»»

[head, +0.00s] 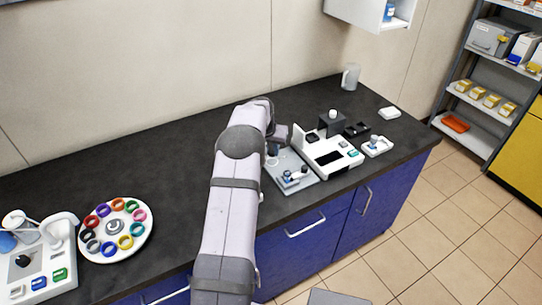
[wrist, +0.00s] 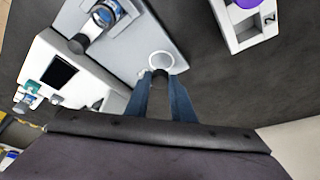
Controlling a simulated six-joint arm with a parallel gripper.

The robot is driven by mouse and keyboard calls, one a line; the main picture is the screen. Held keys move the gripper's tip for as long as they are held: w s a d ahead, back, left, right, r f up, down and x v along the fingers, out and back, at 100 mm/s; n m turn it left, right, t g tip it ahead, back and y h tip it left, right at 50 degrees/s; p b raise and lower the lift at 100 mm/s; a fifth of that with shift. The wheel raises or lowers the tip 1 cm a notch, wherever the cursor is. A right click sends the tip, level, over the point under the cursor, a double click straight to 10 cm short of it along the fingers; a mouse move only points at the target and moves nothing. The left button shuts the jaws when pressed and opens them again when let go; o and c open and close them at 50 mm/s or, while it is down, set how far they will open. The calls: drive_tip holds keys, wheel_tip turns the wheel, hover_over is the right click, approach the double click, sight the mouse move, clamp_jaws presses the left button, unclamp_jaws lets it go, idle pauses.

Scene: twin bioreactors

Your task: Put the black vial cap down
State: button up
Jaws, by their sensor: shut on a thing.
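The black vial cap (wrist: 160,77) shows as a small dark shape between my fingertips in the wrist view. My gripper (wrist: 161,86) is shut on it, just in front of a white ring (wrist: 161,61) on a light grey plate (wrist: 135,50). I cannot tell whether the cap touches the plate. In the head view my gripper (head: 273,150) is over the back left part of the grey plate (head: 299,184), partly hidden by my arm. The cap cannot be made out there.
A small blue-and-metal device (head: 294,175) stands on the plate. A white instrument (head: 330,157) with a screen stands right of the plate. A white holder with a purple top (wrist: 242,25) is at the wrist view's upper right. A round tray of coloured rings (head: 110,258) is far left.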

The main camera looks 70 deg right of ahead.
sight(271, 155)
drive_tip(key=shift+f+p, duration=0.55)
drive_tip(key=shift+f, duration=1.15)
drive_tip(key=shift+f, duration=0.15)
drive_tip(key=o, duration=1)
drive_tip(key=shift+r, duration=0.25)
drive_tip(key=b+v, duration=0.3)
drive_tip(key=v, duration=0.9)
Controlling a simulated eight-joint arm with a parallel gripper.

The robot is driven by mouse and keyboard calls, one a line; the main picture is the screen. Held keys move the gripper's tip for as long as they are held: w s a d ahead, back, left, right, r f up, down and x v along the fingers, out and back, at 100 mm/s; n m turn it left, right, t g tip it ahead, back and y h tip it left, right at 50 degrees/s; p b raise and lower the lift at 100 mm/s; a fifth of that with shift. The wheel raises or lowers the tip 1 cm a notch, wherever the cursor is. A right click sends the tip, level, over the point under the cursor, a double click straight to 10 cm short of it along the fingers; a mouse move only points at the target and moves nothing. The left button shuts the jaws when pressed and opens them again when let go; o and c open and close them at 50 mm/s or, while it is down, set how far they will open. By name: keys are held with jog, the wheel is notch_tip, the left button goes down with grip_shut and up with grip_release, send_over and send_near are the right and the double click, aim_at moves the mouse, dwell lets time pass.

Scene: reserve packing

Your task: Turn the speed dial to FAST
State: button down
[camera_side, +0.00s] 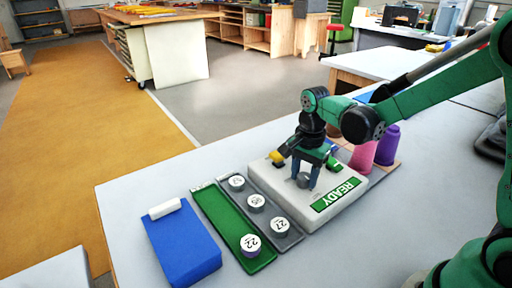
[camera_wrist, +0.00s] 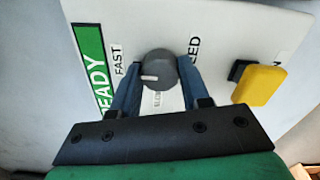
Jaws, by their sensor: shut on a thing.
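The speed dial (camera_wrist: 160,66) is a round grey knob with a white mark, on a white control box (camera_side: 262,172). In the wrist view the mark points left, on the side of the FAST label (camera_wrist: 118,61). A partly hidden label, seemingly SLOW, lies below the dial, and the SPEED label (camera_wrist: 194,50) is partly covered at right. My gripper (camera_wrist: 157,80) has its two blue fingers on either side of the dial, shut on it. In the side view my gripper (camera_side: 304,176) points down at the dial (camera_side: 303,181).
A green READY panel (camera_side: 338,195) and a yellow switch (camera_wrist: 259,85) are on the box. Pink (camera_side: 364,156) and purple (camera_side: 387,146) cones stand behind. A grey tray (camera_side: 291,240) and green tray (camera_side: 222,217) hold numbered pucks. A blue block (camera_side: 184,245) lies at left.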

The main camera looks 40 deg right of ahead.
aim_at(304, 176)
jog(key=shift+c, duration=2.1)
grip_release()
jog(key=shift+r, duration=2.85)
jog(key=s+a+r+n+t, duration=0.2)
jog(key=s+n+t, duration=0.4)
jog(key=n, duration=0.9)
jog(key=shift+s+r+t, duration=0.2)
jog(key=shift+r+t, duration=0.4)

««

■ **Task**:
Report the count of lines in the entries that contain the string "joint", and nothing besides it.

■ **Exercise solution**:
2